Où l’on découvre que c’est dans les vieux tombeaux qu’on fait les meilleurs mélanges.
L'Européenne (détail), 100-150, découvert à Antinoé, 42 x 24 cm, peinture à l'encaustique et dorure sur cèdre, Musée du Louvre, Paris
1887, Égypte. Le Britannique Flinders Petrie se rend dans la région du Fayoum avec une idée en tête : découvrir des tombeaux de pharaons encore inviolés et donc... remplis d’or ! Mais l’ambitieux archéologue doit revoir ses prétentions à la baisse. Sur place, c'est un cimetière datant de l’époque romaine qu'il met au jour. Sa déception est toutefois de courte durée.

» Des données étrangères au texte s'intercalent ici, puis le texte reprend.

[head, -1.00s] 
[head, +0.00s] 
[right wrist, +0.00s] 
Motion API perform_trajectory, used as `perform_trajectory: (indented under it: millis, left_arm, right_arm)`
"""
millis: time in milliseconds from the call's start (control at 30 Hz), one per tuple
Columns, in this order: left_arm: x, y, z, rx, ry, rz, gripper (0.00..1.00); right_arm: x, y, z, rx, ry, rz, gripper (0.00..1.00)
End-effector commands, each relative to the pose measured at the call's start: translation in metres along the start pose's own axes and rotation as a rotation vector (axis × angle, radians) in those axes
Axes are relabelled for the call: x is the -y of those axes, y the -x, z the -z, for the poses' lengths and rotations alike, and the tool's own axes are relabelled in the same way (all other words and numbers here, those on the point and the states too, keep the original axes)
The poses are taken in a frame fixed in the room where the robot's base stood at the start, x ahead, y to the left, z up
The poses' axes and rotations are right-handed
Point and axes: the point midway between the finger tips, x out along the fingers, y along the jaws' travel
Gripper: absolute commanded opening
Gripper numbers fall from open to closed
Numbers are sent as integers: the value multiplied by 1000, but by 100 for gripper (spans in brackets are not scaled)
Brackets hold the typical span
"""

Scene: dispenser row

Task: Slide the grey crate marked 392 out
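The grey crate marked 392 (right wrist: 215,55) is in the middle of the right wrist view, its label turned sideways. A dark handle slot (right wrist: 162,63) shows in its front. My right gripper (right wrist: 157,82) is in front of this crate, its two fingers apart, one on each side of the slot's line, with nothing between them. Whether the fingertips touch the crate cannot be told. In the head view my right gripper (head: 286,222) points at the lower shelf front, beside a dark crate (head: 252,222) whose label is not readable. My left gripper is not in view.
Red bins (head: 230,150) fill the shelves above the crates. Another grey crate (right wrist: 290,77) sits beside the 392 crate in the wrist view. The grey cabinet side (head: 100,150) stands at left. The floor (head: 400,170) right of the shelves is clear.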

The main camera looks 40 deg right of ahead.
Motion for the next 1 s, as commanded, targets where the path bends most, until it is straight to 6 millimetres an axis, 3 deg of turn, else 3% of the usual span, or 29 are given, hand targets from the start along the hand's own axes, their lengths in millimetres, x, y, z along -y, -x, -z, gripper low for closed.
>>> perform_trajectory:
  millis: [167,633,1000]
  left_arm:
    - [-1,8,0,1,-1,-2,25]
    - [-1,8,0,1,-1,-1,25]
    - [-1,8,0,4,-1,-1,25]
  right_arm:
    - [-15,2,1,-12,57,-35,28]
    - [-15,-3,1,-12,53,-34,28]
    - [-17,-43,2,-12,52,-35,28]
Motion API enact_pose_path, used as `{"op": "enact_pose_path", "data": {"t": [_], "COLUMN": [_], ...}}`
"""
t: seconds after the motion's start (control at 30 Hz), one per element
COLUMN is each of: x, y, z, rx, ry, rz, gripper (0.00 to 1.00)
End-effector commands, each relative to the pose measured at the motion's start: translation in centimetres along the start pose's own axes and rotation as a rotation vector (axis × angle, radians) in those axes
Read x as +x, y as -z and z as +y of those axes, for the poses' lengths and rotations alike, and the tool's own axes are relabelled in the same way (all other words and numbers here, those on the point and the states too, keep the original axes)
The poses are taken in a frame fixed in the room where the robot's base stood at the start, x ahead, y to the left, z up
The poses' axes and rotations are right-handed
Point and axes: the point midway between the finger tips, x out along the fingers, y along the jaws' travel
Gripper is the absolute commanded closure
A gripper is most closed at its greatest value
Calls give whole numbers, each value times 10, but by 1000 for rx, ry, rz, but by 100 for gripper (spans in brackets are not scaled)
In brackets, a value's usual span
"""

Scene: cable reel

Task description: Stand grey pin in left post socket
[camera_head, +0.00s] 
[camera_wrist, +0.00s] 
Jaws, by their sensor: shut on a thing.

En effet, à mesure les tombes sont ouvertes, l’égyptologue et son équipe mettent au jour un trésor qui surpasse leurs attentes… De sublimes portraits colorés et dorés, peints sur de fines planches de bois, les attendent là, placés sur le visage des momies, au-dessus des bandelettes. Grâce au climat sec de la zone, ils sont extrêmement bien conservés!
Flinders Petrie est tout de suite hypnotisé par leurs regards très expressifs qui donnent l’impression qu’ils sont encore vivants. Et pour cause, ces portraits de défunts ont été peints avec beaucoup de réalisme.
C’est d’ailleurs ce qui intrigue le plus les archéologues, plutôt habitués aux masques funéraires très idéalisés du troisième siècle avant notre ère. Ici les modèles, issus de l’aristocratie égyptienne, sont peints de trois quarts. Leurs vêtements et leurs bijoux permettent de distinguer leur niveau de richesse.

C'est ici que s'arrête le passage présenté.